____ Records for this task

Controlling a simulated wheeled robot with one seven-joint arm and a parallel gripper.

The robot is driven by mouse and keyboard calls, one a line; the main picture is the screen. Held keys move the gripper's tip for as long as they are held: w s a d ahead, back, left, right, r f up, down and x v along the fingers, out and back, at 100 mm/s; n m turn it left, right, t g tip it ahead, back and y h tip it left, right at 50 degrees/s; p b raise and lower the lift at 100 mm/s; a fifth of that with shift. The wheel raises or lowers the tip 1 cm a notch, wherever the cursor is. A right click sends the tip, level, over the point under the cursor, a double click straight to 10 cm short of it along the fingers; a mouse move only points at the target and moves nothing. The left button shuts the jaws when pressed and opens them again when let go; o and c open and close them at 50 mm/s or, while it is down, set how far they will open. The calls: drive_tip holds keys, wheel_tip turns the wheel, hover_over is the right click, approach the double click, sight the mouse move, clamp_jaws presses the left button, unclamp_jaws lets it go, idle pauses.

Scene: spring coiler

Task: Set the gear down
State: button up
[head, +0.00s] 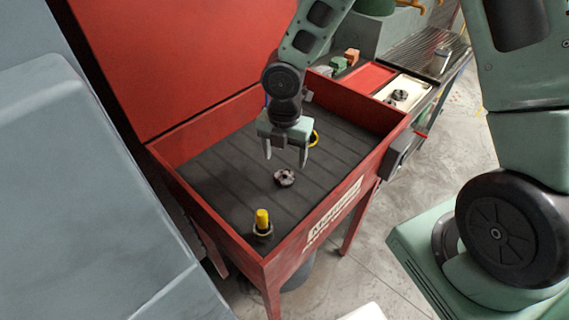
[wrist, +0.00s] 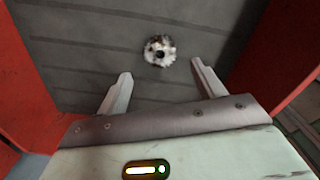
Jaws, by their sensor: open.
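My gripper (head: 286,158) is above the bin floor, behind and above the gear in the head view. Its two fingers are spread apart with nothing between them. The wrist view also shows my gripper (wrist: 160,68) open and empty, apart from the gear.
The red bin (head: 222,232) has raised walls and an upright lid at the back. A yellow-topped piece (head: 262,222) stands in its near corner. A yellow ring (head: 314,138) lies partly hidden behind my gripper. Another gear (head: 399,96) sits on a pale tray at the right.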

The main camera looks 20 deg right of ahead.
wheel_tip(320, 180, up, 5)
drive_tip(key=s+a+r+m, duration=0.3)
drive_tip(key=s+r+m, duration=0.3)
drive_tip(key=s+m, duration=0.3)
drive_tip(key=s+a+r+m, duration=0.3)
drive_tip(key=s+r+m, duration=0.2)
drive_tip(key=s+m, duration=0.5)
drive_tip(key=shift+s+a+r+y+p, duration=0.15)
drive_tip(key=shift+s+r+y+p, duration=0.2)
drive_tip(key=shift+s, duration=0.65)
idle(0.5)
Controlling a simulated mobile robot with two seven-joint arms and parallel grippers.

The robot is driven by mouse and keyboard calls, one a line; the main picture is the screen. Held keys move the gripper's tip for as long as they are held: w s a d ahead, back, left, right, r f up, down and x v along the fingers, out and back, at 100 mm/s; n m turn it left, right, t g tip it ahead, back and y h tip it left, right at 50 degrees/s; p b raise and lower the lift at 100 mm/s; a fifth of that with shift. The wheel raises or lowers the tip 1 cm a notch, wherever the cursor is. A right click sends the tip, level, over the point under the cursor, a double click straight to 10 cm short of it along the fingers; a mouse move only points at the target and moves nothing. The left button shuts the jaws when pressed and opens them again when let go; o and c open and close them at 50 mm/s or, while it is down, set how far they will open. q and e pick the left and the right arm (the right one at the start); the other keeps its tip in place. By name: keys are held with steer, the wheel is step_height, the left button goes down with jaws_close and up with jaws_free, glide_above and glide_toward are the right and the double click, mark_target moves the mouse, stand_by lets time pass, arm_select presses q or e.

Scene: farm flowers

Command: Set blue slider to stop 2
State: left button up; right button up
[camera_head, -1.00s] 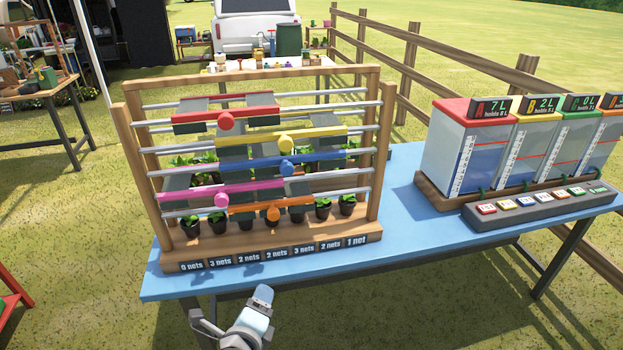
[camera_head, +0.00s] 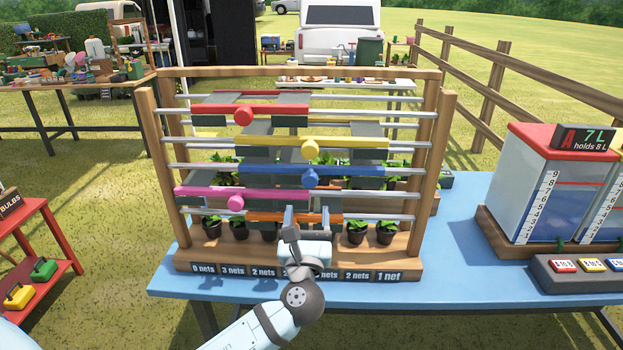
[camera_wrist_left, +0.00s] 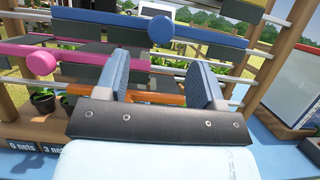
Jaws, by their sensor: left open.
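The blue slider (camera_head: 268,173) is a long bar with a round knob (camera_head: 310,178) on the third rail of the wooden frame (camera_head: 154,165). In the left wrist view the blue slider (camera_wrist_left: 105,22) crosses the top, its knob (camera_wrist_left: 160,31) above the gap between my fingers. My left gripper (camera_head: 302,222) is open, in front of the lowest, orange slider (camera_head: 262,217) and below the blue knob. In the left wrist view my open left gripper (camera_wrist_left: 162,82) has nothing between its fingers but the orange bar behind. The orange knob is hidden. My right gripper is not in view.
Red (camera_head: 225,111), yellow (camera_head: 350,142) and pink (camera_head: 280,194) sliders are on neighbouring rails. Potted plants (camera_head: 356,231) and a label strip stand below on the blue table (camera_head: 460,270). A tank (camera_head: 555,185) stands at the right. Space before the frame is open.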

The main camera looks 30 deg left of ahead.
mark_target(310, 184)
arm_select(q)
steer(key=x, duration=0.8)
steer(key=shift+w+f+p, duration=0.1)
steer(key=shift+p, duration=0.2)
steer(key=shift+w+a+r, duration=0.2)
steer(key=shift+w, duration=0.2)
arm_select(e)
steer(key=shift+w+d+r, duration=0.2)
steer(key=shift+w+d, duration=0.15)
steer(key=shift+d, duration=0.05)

________

What do the lines above say from the line containing "[camera_head, +0.00s]" through the last line? Quote them exactly, both ends included, and leave out the pictures.

[camera_head, +0.00s] 
[camera_wrist_left, +0.00s] 
Jaws, by their sensor: left open.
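The blue slider (camera_head: 268,173) is a long bar with a round knob (camera_head: 310,178) on the third rail of the wooden frame (camera_head: 154,165). In the left wrist view the blue slider (camera_wrist_left: 105,22) crosses the top, its knob (camera_wrist_left: 160,31) above the gap between my fingers. My left gripper (camera_head: 302,222) is open, in front of the lowest, orange slider (camera_head: 262,217) and below the blue knob. In the left wrist view my open left gripper (camera_wrist_left: 162,82) has nothing between its fingers but the orange bar behind. The orange knob is hidden. My right gripper is not in view.
Red (camera_head: 225,111), yellow (camera_head: 350,142) and pink (camera_head: 280,194) sliders are on neighbouring rails. Potted plants (camera_head: 356,231) and a label strip stand below on the blue table (camera_head: 460,270). A tank (camera_head: 555,185) stands at the right. Space before the frame is open.

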The main camera looks 30 deg left of ahead.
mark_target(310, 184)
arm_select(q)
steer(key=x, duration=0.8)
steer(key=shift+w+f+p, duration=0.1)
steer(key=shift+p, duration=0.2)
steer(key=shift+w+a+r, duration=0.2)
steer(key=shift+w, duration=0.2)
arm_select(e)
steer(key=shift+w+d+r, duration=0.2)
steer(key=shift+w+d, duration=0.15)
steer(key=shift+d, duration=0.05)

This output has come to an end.